▸ What the exercise asks:
Among the lines below, list those containing the string "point".

▸ Collected material:
════════════════════

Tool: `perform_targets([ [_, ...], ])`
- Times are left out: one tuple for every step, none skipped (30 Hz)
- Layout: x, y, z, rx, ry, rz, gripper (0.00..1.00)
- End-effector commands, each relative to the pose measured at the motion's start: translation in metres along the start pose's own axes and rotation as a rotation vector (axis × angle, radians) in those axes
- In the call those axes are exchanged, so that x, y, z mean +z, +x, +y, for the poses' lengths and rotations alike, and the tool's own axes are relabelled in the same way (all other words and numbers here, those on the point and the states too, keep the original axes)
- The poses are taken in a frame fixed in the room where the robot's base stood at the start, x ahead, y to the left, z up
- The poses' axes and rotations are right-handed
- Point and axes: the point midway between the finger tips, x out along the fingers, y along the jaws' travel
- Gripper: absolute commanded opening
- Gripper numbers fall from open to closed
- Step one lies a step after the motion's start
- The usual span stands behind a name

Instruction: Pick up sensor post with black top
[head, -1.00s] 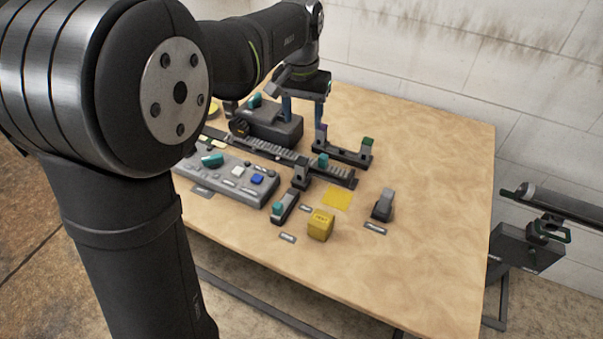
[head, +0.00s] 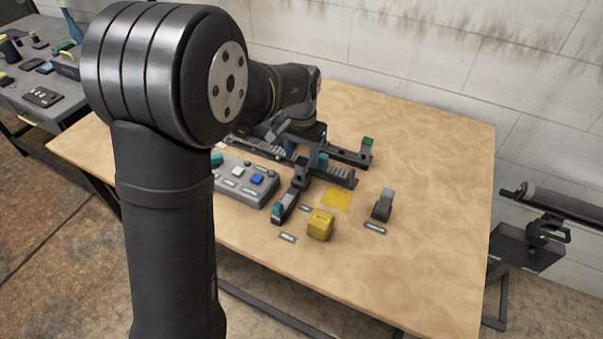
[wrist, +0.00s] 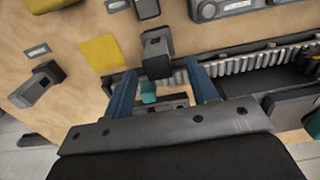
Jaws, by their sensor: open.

════════════════════

▸ Solution to the exercise:
- In the call those axes are exchanged, so that x, y, z mean +z, +x, +y, for the poses' lengths and rotations alike, and the tool's own axes are relabelled in the same way (all other words and numbers here, those on the point and the states too, keep the original axes)
- Point and axes: the point midway between the finger tips, x out along the fingers, y along the jaws' travel

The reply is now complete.